#### EXERCISE:
Copy out exactly the lines from the one holding "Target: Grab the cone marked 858" through the one holding "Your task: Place", ends included; omit images.

"""

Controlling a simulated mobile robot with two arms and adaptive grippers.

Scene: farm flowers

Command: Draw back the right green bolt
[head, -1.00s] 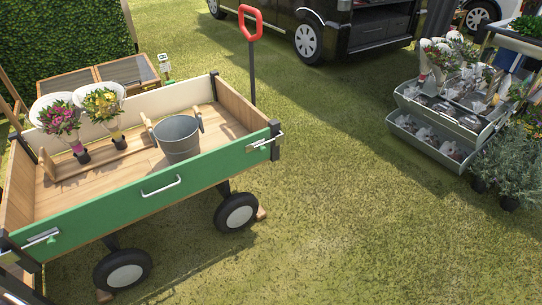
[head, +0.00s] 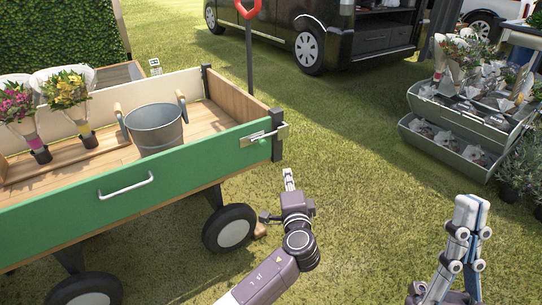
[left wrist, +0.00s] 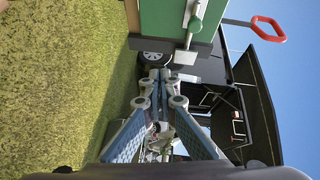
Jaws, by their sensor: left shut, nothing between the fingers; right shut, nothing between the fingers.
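The right green bolt (head: 262,137) sits at the right end of the green side board (head: 125,193) of the cart. Its silver bar sticks out past the dark corner post. In the left wrist view the bolt's green knob (left wrist: 195,24) shows at the top, right of centre. My left gripper (head: 288,174) is shut and empty, below and slightly right of the bolt, apart from it. Its closed fingers point towards the cart corner in the left wrist view (left wrist: 160,76). My right gripper (head: 468,203) is shut and empty, pointing up at the lower right.
In the cart stand a grey bucket (head: 156,130) and flower bunches (head: 66,92). A cart wheel (head: 230,229) is left of my left arm. The red handle (head: 248,8) rises behind the cart. Tiered planters (head: 450,150) stand at right. The grass between is clear.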

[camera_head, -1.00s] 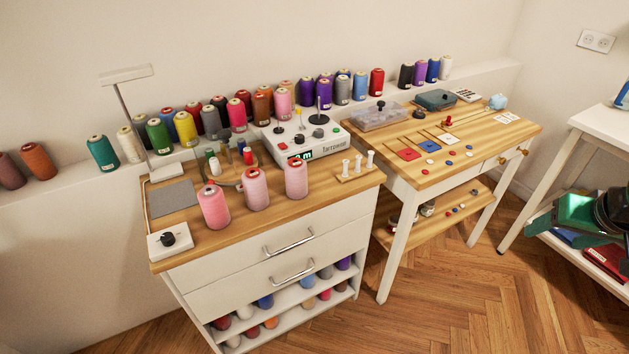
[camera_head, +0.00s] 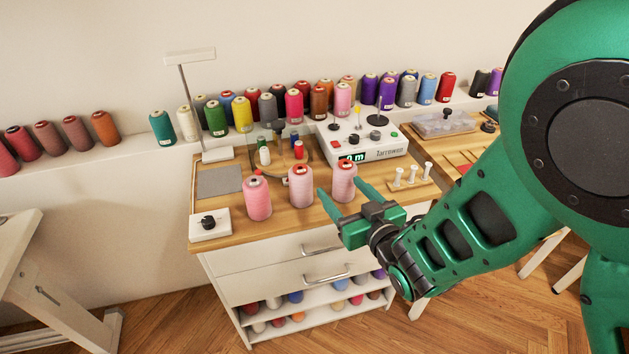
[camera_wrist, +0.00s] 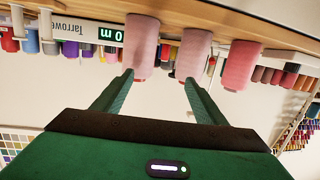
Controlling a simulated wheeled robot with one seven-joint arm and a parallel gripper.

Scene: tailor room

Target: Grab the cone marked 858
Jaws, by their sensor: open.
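Three pink thread cones stand upright in a row on the wooden top of the drawer cabinet. They are the left cone (camera_head: 257,200), the middle cone (camera_head: 301,190) and the right cone (camera_head: 345,178). No number is readable, so I cannot tell which is 858. My gripper (camera_head: 340,188) is open and empty, its fingers pointing at the right cone from the front. In the upside-down wrist view, the right cone (camera_wrist: 142,42) is at left, then the middle cone (camera_wrist: 194,52) and the left cone (camera_wrist: 241,65). The fingertips (camera_wrist: 159,78) span the gap between the right and middle cones.
Behind the cones are a white winder machine (camera_head: 365,142) and small spools. A peg stand (camera_head: 410,185) stands at right and a white knob box (camera_head: 210,225) at left. More coloured cones line the wall ledge. A white table (camera_head: 50,285) stands at far left.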

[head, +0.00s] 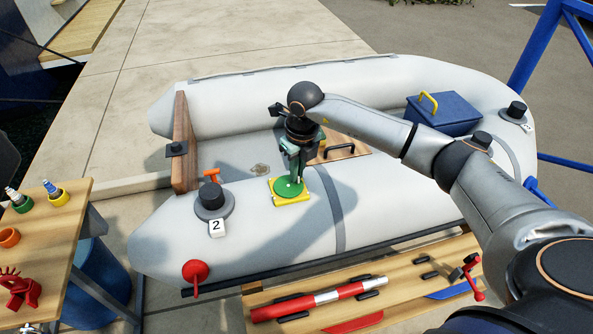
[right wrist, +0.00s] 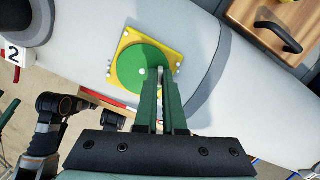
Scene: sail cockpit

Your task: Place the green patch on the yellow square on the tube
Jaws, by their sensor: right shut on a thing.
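The green patch (head: 287,188) is a round disc with a small white knob. It lies over the yellow square (head: 305,197) on the near tube (head: 255,225) of the grey inflatable boat. In the right wrist view the green patch (right wrist: 135,70) covers the middle of the yellow square (right wrist: 122,47), whose corners show around it. My right gripper (head: 293,178) is above the patch, and its fingertips (right wrist: 161,72) are close together at the patch's edge, shut on it. Whether the patch lies fully flat is hard to tell. My left gripper is out of view.
A black valve (head: 211,197) with a number 2 tag (head: 217,228) stands left of the square. A red plug (head: 195,271) is on the tube's side. A wooden table (head: 60,225) with small bottles is at left. A blue box (head: 443,114) sits in the boat.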

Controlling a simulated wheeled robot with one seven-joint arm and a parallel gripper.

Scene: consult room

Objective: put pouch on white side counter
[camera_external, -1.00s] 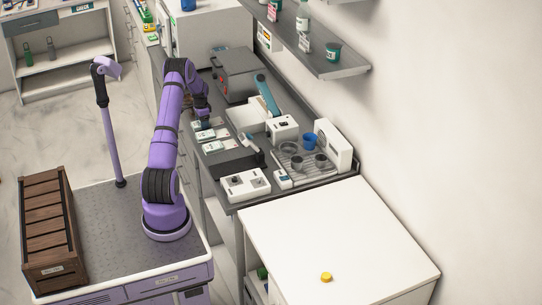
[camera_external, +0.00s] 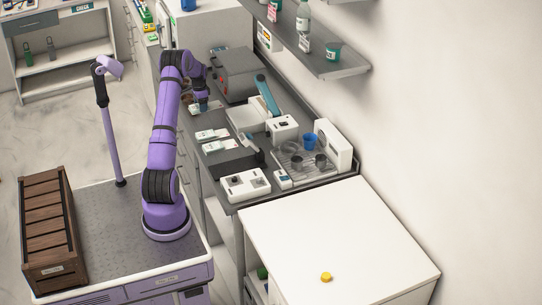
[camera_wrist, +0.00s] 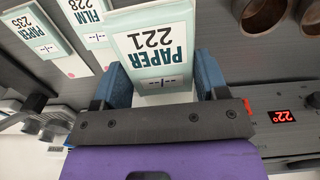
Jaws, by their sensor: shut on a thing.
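A pale pouch marked PAPER 221 (camera_wrist: 158,42) sits between the two blue fingers of my gripper (camera_wrist: 160,78) in the wrist view. My gripper is shut on it. In the external view my gripper (camera_external: 202,104) is over the far part of the dark counter, with the pouch small and partly hidden beneath it. Two more pouches, FILM 228 (camera_wrist: 92,37) and PAPER 235 (camera_wrist: 42,45), lie on the dark counter in the wrist view. The white side counter (camera_external: 330,225) is at the front right of the external view, well away from my gripper.
The dark counter (camera_external: 205,178) holds a grey box device (camera_external: 238,75), a blue cup (camera_external: 310,142) and several white instruments. A yellow object (camera_external: 326,277) sits near the white counter's front edge; the rest of its top is clear. A wall shelf (camera_external: 325,60) overhangs the back.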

"""

#### FINAL RESULT:
Target: Grab the cone marked 858
Jaws, by their sensor: open.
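Three pink thread cones stand upright in a row on the wooden top of the drawer cabinet. They are the left cone (camera_head: 257,200), the middle cone (camera_head: 301,190) and the right cone (camera_head: 345,178). No number is readable, so I cannot tell which is 858. My gripper (camera_head: 340,188) is open and empty, its fingers pointing at the right cone from the front. In the upside-down wrist view, the right cone (camera_wrist: 142,42) is at left, then the middle cone (camera_wrist: 194,52) and the left cone (camera_wrist: 241,65). The fingertips (camera_wrist: 159,78) span the gap between the right and middle cones.
Behind the cones are a white winder machine (camera_head: 365,142) and small spools. A peg stand (camera_head: 410,185) stands at right and a white knob box (camera_head: 210,225) at left. More coloured cones line the wall ledge. A white table (camera_head: 50,285) stands at far left.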

[head, +0.00s] 
[right wrist, +0.00s] 
Scene: sail cockpit

Your task: Place the green patch on the yellow square on the tube

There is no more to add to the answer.